Darien to get estimate for new hall
If you go
What: Regular meeting of the Darien Parks, Recreation and Buildings Committee
When: 8 a.m. Wednesday, June 8.
Where: Darien Village Hall board room, 24 N. Wisconsin St., Darien.
On the agenda: The village will get its first look at a cost estimate for demolition and construction of a new village hall.
DARIEN It was supposed to be temporary when the village of Darien rented space at 20 N. Wisconsin St. for its village hall back in July 2006.
Temporarily, it might not be hard to put up with the sounds coming from the upstairs apartments, Village Administrator Diana Dykstra said. Her work day sometimes is interrupted by dogs barking, a cat stuck in the wall or humans doing what they sometimes do in the privacy of their own homes.
But five years has been a long time to share office space with six rented apartments, and the village needs to make conversation about a new village hall a priority, village board member Phil Putman said.
"It was meant to be temporary when we moved in," Putman said. "Something's always come up."
That could change this year.
During a Parks, Recreation and Buildings Committee meeting Wednesday, the village will get its first look at cost estimates for a new village hall. Eventually, plans advance to the village board for approval.
The first order of business would be to tear down the former Protect-all building, which is located on two lots north of the Darien Police Department, 24 N. Wisconsin St. The village in 2003 bought the property for the purpose of a future village hall expansion, Dykstra said.
The building is in disrepair and is a home to old Christmas decorations, lost bicycles and a lot of dust. Old insulation sags from the ceiling, and sun shines through a hole in the roof.
The village could apply for a federal grant to demolish the building, Dykstra said.

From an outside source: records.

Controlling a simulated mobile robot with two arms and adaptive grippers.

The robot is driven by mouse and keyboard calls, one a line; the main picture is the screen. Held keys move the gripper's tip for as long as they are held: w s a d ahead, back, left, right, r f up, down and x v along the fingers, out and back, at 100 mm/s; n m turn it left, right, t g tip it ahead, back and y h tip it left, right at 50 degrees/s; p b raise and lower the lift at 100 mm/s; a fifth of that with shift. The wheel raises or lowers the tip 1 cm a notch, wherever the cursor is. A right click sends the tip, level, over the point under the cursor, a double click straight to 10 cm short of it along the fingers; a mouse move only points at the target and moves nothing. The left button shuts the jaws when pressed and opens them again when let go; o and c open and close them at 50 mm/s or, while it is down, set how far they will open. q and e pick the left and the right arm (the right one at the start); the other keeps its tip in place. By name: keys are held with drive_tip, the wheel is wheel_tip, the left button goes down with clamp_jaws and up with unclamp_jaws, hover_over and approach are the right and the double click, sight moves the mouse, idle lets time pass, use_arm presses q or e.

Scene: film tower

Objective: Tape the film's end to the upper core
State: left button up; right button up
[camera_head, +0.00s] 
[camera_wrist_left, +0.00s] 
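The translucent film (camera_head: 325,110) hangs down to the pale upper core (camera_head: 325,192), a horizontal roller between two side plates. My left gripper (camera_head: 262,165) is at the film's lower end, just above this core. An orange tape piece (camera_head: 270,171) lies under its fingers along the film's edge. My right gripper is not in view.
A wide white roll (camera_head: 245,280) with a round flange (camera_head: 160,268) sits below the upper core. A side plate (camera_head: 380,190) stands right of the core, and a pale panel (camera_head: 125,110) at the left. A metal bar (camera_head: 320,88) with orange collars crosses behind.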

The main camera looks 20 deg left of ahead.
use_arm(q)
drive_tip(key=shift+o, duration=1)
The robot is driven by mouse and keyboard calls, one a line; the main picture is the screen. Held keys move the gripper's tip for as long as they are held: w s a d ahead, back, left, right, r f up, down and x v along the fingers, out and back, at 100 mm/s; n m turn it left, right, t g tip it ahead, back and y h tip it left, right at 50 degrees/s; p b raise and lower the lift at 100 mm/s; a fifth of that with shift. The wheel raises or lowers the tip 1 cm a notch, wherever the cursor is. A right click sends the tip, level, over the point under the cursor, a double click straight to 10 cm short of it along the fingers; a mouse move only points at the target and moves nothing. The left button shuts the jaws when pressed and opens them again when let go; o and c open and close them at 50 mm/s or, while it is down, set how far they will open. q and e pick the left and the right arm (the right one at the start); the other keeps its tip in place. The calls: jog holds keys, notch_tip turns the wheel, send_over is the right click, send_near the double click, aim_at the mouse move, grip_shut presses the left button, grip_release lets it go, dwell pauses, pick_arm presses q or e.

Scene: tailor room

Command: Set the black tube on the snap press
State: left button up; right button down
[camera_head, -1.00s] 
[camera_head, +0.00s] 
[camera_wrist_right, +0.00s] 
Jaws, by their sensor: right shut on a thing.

Preliminary plans for a new village hall include a remodel of the police department and new construction of a village hall in a portion of the space the Protect-all building now occupies. The northernmost portion of the block could be green space to provide a buffer between the downtown and Farm City Elevator, 104 Wisconsin St.
If it were built, the building's facade would be brick to match other historic buildings downtown. It could feature a silo-shaped tower at one end as a way to recognize the importance of agriculture in the village, Dykstra said.
The village doesn't have a cost estimate, but Dykstra hopes the project could be completed for less than $2 million.
Darien celebrates its 60th anniversary this year, which would be a fitting time to upgrade the cramped and outdated village and police department offices, Dykstra said. The project, in combination with a planned repave of Wisconsin Street, could encourage other renovations in the downtown footprint, she added.
"Some people have some really nice buildings over there. They just need a little TLC," Dykstra said, referring to businesses on the east side of Wisconsin Street.
"If we can spur that interest, maybe we can help them."